Em 1988, a minha tia materna, Alda Marina Cardoso Borges Costa (também ela uma motivadora e forte presença no meu percurso, sempre a incentivar-me e a incluir-me nos seus projetos de cariz religioso com jovens, nos quais era mentora) levou-me a mim e à minha irmã ao teatro, ao infelizmente extinto Teatro ABC, no progressivamente negligenciado Parque Mayer. Não tínhamos reserva, os teatros no Parque Mayer ainda estavam todos a funcionar, nós íamos ver a Prova dos Novos, com textos de Henrique Santana, Francisco Nicholson, Augusto Fraga e Nuno Nazareth Fernandes, encenação de Maria Helena Matos. O elenco era composto pela Marina Mota, Carlos Cunha, Vera Mónica, Fernando Mendes, Carlos Ivo, José Raposo, Maria João Abreu, Eva Cristina, Gina Espadinha, Isabel Amaro, Cristina Areia, Rute Correia, Olímpia Portela, Fernando Palaío, Teresa Paula e João Paulo. Não conseguimos! Estava esgotado! Vimos um ano depois na televisão. O Parque Mayer era um mar de gente, havia pipocas e algodão doce, ir ali ao teatro era uma verdadeira festa. Aquele dia foi uma correria, havia duas matinés, todas esgotadas, em todos os quatro teatros do Parque Mayer, Teatro Maria Vitória, Teatro Variedades, Teatro Capitólio e o Teatro ABC onde conseguimos arranjar três bilhetes (para mim, para a minha irmã e para a minha tia que nos levou) nas últimas filas e assistimos à peça Pijama para 6, de Marc Cameletti, encenação de Carlos César, com Octávio Matos, Maria Tavares, Luís Matta, Isabel Damatta, António Semedo e Helena Alvarez. Ainda me lembro da sensação de ver o pano abrir, as luzes a acender, o espetáculo a começar, e de pensar – eu também quero estar ali. Eles (atores e atrizes) estão a divertir-se tanto.
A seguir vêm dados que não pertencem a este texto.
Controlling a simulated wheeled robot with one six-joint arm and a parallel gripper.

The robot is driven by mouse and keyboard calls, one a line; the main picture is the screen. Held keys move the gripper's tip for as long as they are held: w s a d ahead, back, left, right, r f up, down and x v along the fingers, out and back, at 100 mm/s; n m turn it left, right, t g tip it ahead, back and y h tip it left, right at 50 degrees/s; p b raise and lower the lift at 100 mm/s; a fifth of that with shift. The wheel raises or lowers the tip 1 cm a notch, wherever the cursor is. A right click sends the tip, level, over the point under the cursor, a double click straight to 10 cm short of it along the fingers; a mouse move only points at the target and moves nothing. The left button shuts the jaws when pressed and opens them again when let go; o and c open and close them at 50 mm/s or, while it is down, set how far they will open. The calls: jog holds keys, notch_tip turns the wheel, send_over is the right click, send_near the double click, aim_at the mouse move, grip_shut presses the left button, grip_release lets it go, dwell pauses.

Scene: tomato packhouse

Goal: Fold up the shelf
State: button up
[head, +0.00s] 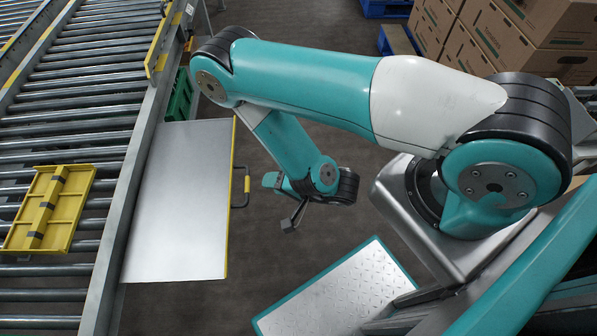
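The shelf (178,205) is a flat pale metal panel with a yellow outer edge. It sticks out from the right side rail of the roller conveyor and looks about level, with nothing on it. A dark handle (246,188) stands off its yellow edge. My gripper (289,225) hangs to the right of the handle, over the floor and apart from the shelf. The gripper is small and partly hidden by my wrist, so its opening does not show.
The roller conveyor (75,105) fills the left side, with a yellow slatted piece (48,208) on its rollers. A yellow-edged panel (163,40) stands at the rail farther back. A green crate (178,97) is behind the shelf. Cardboard boxes (500,40) stand at the back right.

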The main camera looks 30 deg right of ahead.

Recordo-me também de uma outra ida ao teatro (com o mesmo grupo, eu, a minha tia e a minha irmã que na altura tinha aulas de teatro no 9º ano de escolaridade lecionadas pela atriz Maria Henrique que integrava este elenco) Quem Muda a Fralda à Menina?, de Francisco Ors, com tradução e encenação de Armando Cortez, cenografia de Octávio Clérigo e interpretações de Manuela Maria, Alexandra Pereira, João Baião, Maria Henrique, Maria Rueff, Armando Cortez  e Luís Esparteiro. Foi em 1991 esta produção de Vasco Morgado levada à cena no Teatro Villaret. Mais um encontro com os atores e magia do teatro, lembro-me da Maria Henrique mostrar à minha irmã e aos colegas dela da turma, o palco e os bastidores do Teatro Villaret, eu ia com eles, claro.

Uma das coisas mais fascinantes desta profissão é eu mais tarde ter-me cruzado profissionalmente com muitos dos nomes que já aqui referi.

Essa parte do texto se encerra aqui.